start DATA BLOCK

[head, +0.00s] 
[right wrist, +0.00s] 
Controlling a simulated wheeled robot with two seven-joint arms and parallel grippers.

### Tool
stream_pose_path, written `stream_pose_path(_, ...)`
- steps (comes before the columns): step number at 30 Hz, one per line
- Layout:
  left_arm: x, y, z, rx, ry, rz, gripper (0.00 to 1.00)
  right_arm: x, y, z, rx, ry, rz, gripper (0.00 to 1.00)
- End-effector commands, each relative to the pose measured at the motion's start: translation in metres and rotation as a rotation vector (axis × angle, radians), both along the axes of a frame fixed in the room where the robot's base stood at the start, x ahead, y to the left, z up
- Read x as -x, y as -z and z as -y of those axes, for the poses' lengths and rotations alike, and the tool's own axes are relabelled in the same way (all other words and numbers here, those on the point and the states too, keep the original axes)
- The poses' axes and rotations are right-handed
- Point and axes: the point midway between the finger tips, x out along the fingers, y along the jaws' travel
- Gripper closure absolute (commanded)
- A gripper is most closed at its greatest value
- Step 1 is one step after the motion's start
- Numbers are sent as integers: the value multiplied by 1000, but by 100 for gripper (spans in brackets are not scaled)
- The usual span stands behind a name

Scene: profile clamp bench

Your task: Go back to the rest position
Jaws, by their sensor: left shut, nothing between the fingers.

end DATA BLOCK

In the listing, find each line with the string "rotations" and copy it.

§ **ANSWER IN FULL**
- Read x as -x, y as -z and z as -y of those axes, for the poses' lengths and rotations alike, and the tool's own axes are relabelled in the same way (all other words and numbers here, those on the point and the states too, keep the original axes)
- The poses' axes and rotations are right-handed

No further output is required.